Exercise –
Count every line that includes the string "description" in the entries that follow. Nothing besides the number is needed.

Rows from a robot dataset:
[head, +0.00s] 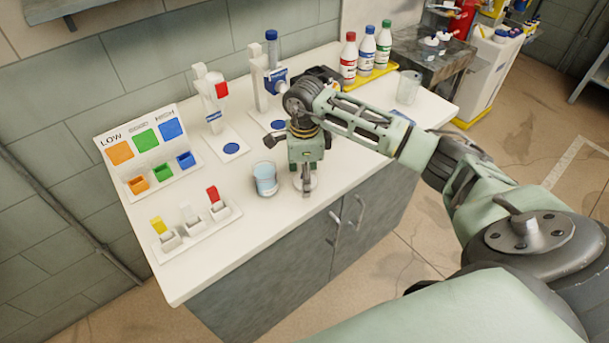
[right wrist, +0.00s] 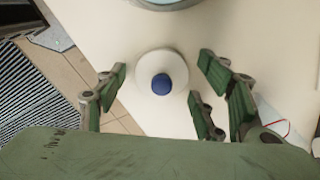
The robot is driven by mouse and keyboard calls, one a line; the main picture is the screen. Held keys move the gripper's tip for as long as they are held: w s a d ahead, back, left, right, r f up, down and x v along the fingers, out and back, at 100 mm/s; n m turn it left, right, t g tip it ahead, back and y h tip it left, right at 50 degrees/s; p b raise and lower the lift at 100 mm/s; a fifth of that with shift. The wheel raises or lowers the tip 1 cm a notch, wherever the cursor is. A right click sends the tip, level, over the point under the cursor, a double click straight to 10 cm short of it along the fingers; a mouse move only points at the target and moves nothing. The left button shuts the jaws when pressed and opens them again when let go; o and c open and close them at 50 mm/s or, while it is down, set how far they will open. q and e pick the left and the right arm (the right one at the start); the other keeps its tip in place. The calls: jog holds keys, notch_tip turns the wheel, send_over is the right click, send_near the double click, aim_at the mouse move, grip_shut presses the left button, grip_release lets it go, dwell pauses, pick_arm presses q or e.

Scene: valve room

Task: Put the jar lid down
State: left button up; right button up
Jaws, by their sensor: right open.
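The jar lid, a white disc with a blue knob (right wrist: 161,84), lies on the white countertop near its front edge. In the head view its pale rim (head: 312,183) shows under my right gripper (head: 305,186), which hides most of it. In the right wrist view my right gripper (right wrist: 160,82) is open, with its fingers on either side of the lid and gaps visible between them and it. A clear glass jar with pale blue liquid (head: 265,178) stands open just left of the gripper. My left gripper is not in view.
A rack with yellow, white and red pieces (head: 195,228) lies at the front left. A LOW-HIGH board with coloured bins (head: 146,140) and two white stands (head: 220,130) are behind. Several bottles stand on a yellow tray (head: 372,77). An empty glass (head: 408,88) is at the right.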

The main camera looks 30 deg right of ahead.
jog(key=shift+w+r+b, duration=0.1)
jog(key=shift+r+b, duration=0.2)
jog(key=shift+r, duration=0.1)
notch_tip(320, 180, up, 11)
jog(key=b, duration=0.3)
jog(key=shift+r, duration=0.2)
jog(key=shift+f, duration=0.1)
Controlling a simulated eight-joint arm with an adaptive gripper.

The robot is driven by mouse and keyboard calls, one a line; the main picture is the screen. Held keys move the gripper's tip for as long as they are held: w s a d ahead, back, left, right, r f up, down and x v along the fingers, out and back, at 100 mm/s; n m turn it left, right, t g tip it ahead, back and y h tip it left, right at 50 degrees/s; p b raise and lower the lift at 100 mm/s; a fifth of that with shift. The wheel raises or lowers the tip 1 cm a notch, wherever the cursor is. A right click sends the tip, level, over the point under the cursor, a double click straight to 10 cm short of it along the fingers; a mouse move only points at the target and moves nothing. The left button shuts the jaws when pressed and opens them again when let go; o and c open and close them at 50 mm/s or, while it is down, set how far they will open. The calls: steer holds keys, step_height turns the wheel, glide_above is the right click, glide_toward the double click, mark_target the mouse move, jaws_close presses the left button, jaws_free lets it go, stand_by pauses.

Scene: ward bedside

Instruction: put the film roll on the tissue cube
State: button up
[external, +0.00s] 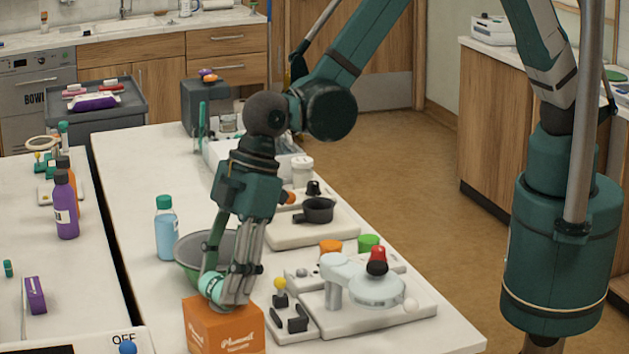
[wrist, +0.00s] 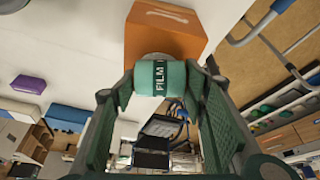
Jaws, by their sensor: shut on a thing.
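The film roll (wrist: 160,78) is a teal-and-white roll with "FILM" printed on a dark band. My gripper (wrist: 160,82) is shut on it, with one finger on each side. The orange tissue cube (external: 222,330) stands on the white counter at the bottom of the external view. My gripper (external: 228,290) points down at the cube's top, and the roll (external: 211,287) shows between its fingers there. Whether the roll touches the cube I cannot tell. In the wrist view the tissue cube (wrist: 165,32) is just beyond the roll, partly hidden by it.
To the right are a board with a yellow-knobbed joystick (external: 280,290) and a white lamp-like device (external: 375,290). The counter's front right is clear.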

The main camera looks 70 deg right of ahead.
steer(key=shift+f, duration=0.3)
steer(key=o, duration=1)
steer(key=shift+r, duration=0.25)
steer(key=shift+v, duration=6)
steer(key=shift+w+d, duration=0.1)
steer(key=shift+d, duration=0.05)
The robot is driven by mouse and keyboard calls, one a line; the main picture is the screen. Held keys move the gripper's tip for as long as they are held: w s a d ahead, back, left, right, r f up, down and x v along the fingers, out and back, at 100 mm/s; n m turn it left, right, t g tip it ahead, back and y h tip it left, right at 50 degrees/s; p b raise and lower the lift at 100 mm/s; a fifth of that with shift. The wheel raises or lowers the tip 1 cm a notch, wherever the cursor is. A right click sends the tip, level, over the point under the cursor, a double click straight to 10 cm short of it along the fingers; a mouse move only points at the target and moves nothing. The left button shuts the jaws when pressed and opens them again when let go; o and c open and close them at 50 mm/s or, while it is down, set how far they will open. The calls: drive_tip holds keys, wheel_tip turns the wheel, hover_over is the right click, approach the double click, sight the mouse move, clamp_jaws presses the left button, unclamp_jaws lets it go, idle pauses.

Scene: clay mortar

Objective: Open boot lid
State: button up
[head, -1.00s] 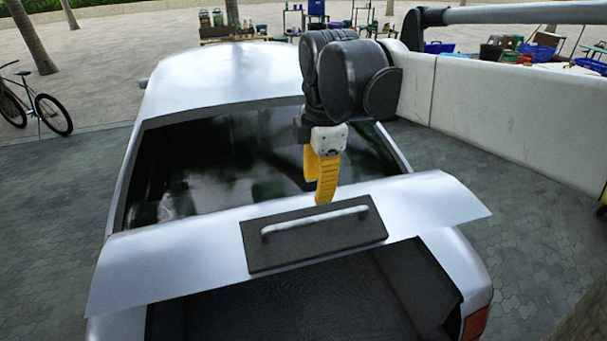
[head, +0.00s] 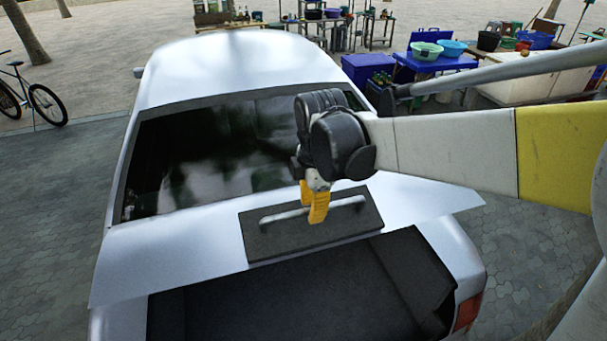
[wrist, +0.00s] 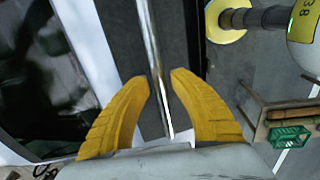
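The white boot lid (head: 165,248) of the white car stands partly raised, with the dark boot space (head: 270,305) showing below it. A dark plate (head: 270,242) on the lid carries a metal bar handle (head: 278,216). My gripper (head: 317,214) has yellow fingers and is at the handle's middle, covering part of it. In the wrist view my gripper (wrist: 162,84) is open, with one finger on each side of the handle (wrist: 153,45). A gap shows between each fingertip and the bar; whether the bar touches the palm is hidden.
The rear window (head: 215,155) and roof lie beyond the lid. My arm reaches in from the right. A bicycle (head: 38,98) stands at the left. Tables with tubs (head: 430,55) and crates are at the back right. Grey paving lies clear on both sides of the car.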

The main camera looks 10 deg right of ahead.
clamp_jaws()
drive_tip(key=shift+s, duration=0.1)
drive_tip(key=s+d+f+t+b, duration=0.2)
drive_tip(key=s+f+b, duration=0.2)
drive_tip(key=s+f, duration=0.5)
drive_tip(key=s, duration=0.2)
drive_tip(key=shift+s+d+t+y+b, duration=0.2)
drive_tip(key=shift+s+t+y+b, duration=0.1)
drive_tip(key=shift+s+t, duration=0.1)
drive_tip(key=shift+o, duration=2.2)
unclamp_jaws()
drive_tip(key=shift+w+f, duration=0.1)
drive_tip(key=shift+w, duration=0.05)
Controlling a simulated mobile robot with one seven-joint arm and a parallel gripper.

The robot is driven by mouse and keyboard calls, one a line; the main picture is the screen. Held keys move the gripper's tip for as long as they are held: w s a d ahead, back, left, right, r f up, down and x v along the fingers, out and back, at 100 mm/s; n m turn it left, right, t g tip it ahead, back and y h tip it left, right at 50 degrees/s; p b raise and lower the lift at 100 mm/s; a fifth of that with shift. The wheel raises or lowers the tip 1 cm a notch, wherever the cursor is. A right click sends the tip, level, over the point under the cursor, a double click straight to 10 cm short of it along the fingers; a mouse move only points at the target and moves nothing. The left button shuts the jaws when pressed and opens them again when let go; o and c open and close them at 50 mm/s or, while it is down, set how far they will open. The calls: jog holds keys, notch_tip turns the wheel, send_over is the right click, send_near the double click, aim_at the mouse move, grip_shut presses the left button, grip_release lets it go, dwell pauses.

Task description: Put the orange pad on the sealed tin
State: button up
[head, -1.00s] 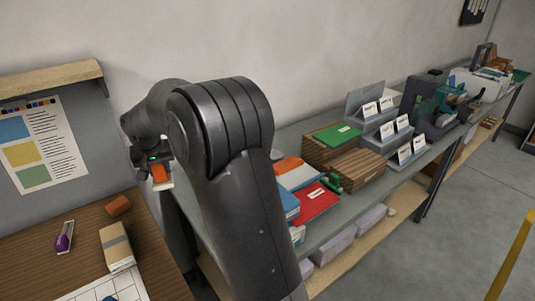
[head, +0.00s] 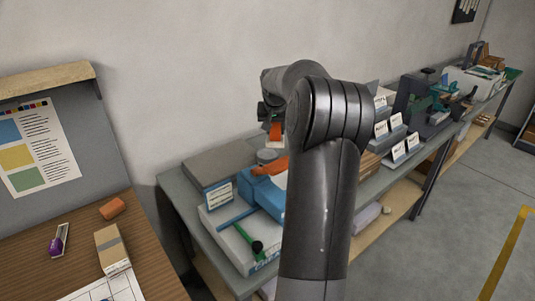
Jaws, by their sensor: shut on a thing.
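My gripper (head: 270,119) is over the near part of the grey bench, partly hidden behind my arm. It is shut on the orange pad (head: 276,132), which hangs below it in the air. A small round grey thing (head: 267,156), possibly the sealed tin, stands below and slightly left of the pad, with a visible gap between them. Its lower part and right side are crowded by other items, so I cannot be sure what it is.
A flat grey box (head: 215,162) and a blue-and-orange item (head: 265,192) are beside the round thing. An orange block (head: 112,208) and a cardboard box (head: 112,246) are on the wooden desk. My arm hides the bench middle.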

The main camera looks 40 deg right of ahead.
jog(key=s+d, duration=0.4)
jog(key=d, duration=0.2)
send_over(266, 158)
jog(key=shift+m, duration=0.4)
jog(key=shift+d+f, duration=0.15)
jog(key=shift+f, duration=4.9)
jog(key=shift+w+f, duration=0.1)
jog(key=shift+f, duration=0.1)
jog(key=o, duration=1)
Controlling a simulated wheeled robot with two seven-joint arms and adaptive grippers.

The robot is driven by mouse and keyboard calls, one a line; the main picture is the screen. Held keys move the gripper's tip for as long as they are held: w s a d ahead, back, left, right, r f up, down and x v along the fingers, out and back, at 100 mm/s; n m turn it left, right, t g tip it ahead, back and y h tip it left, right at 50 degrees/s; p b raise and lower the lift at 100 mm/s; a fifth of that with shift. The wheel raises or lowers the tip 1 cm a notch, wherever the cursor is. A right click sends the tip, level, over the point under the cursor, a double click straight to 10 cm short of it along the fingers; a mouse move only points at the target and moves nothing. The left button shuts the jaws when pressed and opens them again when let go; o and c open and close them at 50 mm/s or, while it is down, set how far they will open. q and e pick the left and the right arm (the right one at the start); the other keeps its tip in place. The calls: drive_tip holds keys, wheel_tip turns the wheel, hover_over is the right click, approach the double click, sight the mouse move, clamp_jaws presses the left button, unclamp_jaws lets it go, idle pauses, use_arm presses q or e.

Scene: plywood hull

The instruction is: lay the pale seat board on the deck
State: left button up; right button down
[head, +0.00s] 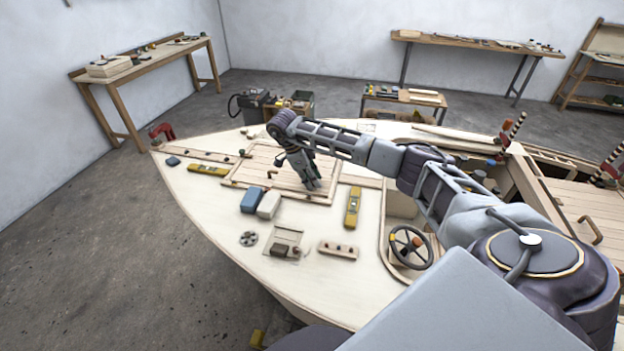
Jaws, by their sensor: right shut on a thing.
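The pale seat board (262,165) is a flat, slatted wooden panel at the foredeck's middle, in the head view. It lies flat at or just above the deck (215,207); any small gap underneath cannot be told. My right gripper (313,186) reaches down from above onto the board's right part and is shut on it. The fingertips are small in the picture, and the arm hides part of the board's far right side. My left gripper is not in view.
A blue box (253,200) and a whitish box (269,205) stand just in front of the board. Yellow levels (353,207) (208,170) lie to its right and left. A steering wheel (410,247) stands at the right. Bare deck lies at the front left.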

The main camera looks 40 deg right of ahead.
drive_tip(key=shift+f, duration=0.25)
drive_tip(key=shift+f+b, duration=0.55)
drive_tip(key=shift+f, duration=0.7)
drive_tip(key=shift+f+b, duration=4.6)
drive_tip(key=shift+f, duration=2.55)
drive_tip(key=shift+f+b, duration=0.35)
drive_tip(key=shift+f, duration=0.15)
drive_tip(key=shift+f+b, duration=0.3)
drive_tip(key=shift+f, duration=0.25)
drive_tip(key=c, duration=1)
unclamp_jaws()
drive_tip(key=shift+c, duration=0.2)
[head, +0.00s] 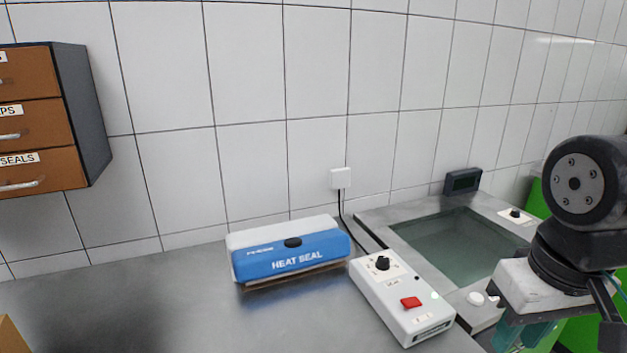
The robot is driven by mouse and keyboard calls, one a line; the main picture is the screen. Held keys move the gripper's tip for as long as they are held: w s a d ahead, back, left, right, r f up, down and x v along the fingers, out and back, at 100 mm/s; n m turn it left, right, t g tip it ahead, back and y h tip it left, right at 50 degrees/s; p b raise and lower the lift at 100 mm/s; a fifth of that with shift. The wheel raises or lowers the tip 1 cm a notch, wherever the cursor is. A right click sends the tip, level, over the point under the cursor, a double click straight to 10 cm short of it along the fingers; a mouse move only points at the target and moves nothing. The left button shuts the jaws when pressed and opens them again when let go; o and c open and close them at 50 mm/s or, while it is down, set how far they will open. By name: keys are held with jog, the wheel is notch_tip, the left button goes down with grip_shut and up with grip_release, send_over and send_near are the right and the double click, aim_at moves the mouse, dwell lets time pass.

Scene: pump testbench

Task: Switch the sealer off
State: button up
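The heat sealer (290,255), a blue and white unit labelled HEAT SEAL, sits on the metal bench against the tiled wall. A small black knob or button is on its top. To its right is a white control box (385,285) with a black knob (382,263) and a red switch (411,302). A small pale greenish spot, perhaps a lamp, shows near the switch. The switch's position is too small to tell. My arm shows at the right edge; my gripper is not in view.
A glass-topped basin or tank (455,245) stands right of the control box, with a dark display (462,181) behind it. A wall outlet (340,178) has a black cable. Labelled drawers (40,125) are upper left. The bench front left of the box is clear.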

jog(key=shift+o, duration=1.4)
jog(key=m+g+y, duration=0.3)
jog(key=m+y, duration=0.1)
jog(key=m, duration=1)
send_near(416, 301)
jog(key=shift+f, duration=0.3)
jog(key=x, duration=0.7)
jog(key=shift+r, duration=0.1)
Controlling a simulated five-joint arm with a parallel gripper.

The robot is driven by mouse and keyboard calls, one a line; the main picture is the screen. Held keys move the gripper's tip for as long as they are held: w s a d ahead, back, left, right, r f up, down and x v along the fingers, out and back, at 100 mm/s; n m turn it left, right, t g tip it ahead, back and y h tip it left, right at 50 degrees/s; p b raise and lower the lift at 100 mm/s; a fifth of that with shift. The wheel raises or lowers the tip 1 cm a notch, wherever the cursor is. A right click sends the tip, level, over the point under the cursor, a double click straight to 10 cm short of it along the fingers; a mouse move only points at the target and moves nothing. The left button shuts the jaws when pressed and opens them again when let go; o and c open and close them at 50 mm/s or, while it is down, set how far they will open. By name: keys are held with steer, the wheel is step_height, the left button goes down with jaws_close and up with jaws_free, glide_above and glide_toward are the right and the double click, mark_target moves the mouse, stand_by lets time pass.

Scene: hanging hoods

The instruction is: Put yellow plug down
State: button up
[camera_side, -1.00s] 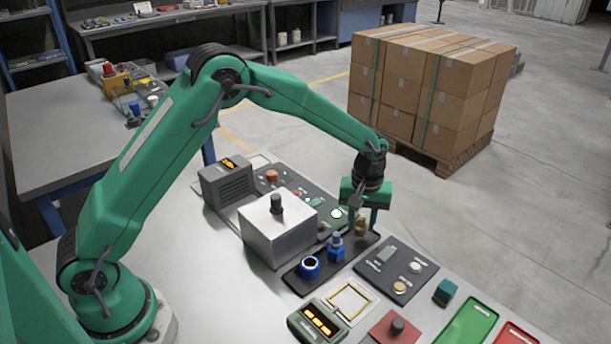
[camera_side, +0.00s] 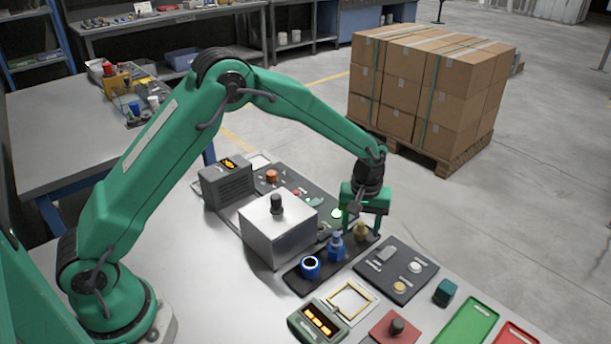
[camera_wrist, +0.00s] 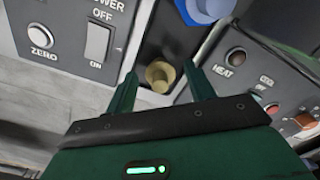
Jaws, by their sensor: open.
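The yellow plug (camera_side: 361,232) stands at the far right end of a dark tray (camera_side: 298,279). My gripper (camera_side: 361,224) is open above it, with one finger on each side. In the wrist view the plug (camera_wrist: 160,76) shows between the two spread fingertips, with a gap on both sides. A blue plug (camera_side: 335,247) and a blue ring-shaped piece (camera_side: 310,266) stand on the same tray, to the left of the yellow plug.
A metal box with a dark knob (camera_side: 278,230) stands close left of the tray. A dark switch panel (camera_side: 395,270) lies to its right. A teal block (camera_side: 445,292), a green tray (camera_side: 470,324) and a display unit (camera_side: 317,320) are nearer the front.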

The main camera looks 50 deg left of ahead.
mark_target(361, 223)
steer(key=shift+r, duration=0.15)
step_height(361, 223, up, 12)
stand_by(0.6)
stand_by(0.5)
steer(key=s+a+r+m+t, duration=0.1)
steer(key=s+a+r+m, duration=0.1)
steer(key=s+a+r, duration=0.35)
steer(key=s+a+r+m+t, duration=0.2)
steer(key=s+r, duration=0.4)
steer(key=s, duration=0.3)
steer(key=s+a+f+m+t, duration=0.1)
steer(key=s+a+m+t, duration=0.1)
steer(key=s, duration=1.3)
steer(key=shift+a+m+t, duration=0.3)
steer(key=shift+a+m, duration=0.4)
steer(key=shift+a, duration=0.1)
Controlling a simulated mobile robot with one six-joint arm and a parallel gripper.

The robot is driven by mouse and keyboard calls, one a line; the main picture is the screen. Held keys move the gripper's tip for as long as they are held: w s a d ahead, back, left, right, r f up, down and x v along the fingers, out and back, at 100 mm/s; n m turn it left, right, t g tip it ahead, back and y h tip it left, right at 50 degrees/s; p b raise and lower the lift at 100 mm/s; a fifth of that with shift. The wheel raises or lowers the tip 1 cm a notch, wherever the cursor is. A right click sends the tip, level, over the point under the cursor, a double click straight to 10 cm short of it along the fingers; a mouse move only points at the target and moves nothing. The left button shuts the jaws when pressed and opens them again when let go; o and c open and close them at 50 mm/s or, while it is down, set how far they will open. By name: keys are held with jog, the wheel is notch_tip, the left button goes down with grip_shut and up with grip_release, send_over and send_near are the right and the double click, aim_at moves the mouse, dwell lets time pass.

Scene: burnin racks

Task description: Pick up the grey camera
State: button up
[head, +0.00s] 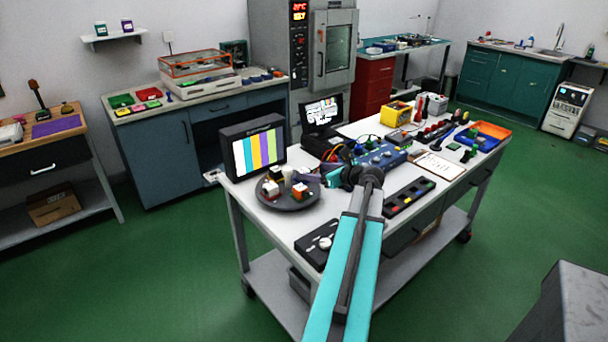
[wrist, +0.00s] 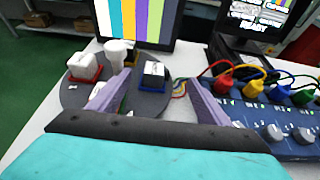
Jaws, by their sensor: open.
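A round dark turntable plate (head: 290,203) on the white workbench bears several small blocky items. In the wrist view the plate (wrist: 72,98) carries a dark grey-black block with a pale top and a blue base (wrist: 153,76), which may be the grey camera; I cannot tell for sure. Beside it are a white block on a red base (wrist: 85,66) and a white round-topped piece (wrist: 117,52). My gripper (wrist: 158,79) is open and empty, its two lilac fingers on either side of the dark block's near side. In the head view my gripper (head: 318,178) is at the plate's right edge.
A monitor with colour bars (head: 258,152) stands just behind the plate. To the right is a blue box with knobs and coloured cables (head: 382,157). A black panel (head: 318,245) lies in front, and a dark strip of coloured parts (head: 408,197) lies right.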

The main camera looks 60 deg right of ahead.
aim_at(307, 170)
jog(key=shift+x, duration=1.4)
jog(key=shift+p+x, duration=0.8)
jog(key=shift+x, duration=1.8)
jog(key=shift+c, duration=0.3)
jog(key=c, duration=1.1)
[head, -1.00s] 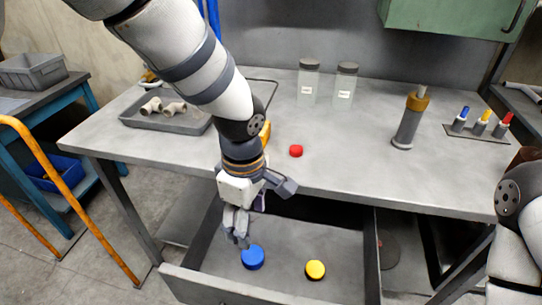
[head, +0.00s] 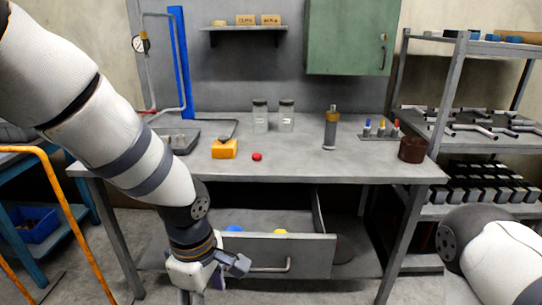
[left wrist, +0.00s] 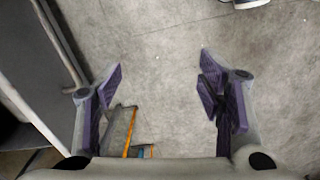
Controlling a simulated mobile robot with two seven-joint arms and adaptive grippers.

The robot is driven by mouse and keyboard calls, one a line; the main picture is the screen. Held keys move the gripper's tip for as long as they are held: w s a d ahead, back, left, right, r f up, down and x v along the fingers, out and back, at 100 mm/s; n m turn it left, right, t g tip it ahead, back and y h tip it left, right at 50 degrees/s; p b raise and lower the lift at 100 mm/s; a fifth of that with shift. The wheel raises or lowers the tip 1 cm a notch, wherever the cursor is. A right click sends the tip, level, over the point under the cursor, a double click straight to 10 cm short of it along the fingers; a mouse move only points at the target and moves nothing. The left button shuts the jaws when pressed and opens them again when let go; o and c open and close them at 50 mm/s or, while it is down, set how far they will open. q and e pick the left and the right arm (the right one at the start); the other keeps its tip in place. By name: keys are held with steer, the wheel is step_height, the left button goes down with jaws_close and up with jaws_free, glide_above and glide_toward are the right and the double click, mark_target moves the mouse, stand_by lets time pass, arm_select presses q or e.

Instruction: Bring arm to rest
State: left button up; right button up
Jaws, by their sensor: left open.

Response to the exercise –
2